::: Records for this task

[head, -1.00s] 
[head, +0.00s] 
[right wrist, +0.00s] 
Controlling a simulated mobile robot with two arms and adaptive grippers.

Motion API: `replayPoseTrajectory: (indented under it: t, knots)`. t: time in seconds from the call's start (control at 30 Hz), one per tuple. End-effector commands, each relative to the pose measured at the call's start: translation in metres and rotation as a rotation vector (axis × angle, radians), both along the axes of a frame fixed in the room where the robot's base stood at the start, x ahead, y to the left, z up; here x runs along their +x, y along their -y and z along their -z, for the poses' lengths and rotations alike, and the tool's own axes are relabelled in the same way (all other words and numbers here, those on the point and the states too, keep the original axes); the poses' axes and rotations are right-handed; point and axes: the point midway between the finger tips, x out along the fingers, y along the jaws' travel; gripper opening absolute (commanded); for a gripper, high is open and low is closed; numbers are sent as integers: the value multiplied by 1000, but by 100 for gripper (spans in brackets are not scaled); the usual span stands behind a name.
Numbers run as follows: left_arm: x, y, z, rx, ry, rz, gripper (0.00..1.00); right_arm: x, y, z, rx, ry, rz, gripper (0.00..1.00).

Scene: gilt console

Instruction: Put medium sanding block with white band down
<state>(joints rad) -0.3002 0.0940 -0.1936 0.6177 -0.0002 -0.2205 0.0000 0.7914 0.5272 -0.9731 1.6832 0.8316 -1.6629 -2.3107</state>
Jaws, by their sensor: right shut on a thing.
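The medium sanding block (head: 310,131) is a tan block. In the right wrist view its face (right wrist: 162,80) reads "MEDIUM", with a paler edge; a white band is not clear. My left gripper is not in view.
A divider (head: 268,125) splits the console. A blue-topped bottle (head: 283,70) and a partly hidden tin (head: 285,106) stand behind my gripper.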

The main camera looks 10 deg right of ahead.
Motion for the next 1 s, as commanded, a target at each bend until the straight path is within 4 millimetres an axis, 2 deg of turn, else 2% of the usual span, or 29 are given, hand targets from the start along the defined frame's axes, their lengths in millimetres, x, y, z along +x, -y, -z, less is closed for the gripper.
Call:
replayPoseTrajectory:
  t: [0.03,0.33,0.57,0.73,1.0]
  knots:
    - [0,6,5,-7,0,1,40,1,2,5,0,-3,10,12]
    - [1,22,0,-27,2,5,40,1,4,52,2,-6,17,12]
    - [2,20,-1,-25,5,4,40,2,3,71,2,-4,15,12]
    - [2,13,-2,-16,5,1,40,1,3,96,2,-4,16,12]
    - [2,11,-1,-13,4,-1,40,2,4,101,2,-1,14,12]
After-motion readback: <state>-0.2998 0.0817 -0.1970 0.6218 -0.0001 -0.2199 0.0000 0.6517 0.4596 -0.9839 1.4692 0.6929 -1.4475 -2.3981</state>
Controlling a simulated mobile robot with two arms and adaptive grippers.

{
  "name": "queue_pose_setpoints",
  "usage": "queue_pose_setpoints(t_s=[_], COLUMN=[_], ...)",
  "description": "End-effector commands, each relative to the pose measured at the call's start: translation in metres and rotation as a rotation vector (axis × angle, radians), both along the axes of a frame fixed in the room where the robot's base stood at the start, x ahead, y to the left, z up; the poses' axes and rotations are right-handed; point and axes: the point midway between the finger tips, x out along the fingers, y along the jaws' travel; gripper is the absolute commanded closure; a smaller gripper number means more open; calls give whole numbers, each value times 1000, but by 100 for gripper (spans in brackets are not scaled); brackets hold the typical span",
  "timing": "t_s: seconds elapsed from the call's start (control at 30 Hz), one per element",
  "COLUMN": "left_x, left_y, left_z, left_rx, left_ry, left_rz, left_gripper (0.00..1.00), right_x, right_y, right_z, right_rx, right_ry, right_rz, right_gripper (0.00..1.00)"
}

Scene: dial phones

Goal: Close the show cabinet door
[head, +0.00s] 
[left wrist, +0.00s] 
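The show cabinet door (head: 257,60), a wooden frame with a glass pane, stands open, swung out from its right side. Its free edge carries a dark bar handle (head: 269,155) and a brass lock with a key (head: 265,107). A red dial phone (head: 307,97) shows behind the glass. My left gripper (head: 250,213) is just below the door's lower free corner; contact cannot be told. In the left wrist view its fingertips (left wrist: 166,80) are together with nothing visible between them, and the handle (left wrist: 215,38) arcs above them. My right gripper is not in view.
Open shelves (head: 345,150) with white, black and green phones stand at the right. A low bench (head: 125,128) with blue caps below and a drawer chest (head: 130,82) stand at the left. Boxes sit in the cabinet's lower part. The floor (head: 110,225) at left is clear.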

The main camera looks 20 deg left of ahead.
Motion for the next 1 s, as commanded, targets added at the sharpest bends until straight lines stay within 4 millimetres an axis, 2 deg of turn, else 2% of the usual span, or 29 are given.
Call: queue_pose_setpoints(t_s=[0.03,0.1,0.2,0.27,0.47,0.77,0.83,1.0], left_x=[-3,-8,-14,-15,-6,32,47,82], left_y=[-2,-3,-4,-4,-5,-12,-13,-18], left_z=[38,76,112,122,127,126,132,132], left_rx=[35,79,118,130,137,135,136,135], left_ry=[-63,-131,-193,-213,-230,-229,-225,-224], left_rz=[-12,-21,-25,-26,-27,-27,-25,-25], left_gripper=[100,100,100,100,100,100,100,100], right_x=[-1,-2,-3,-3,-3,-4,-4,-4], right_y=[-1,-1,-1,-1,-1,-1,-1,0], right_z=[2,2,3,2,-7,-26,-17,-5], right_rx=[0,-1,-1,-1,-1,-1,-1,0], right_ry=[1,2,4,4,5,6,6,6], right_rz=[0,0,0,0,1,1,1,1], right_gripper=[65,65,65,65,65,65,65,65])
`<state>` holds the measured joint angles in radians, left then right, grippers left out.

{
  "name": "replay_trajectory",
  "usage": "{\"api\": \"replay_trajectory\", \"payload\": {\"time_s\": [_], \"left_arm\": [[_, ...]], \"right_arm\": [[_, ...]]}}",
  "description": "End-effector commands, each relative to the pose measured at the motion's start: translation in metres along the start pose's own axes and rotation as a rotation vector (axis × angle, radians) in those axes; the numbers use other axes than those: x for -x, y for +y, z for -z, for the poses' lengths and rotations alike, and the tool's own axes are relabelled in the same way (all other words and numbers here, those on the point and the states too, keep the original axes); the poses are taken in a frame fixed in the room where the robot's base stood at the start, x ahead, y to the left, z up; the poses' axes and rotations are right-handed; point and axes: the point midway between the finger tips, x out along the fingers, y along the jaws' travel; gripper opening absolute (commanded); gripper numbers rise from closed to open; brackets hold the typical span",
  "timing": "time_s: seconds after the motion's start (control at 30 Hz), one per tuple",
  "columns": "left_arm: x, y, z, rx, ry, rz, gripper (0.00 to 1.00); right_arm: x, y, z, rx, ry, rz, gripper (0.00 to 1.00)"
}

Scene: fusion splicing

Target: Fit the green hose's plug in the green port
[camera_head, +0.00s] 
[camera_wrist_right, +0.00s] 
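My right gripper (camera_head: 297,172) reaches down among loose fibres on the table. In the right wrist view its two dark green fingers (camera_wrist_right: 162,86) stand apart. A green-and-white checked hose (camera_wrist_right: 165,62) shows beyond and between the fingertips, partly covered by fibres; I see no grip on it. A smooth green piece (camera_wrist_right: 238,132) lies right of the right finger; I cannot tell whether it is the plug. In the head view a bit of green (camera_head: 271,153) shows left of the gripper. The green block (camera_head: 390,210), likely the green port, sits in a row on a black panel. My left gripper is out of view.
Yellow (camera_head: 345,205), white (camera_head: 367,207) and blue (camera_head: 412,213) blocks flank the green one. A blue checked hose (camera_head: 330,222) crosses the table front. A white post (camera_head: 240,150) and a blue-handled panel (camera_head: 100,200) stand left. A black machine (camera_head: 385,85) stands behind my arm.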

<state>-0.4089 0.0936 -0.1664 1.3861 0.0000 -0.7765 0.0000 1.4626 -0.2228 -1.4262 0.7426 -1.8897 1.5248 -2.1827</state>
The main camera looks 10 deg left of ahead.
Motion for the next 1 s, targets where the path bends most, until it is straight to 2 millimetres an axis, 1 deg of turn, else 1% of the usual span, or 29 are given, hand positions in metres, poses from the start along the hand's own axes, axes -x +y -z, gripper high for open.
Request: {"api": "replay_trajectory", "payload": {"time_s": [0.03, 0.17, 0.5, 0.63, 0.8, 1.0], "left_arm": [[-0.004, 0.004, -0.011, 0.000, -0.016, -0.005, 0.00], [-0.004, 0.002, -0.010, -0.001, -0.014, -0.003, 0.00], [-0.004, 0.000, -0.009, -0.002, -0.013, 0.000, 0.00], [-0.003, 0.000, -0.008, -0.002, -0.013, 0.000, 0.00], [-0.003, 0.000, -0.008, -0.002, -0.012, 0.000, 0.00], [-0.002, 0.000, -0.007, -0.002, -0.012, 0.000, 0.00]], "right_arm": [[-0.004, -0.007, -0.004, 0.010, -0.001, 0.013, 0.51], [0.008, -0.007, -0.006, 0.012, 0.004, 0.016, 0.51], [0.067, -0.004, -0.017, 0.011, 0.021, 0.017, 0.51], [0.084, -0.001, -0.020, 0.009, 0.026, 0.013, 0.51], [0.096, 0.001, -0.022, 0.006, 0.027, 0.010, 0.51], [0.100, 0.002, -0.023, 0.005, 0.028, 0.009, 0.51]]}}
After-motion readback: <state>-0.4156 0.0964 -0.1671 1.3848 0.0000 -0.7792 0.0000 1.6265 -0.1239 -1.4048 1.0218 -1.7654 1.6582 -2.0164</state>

::::::

Begin with the line containing "Target: Fit the", end with the line containing "[camera_head, +0.00s]", and transcribe exactly every line in that span, with nothing added.

Response to this exercise —
Target: Fit the green hose's plug in the green port
[camera_head, +0.00s] 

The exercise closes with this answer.